1.1 Вебер: понимание, идеальные типы, свобода от ценностей

Макс Вебер, как известно, определял социологию как науку, «которая хочет ясно понять социальное действие и тем самым в его протекании и его воздействиях дать причинное объяснение» (Weber, 1921, I, Kap. I, § 1). На первый взгляд, это высказывание точно описывает романтическое мышление, но здесь намечается и второе устремление современной социологии: она хочет также и объяснять. Это двойное стремление понять и объяснить определяет и качественное исследование: оно осуществимо, только если проводится тщательно. Это оно осуществляет на совершенно ином уровне, нежели классическая социология, с более тонким исследовательским восприятием и познанием, аналогичным изучаемому повседневному опыту. Если поэтому результаты качественного исследования оценены общественностью меньше, чем социологические знания, добытые с помощью стандартизированных способов, то дело здесь в том, что такое исследование часто сильно мешает доверяемому повседневному опыту. В большинстве своем они сотрясают «сон мира», как однажды сказал Фрейд про свой психоанализ. К этому следует добавить веру в науку, которая у большинства людей, включая социологов, имеет обыкновение появляться лишь при наличии больших чисел.

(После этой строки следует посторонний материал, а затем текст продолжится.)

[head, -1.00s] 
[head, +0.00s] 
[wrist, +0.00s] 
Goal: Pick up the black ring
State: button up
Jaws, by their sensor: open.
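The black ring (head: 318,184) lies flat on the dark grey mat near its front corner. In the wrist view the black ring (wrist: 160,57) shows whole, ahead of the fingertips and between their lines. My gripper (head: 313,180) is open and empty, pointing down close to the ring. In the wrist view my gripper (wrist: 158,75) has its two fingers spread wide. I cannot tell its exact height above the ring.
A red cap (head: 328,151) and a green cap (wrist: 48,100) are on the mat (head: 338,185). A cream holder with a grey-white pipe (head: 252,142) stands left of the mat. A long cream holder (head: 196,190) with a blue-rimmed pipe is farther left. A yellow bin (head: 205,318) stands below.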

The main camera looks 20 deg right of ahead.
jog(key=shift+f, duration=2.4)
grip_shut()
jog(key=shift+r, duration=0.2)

Возвратимся - никоим образом не иронически - к краткому экскурсу в теорию Вебера и к его определению социологии как ясной науки. В этой социологии речь идет о смысле, которым связывается действие между индивидами. Это вопрос, который ставится точно так же, как в романтическом мышлении. Предположение о значении этого смысла требует, естественно, понимающего метода, но при этом ставится вопрос о том, как определить критерии, согласно которым «правильное» понимание становится вероятным. В связи с этим Макс Вебер вводит «идеальный тип» - инструмент, с помощью которого он предполагает творить социологию как понимающую науку. С помощью этого конструкта и создается мост между романтическим мышлением в чистой теории и конкретным социальным исследованием. Это становится понятным, если посмотреть, как Вебер получает идеальный тип.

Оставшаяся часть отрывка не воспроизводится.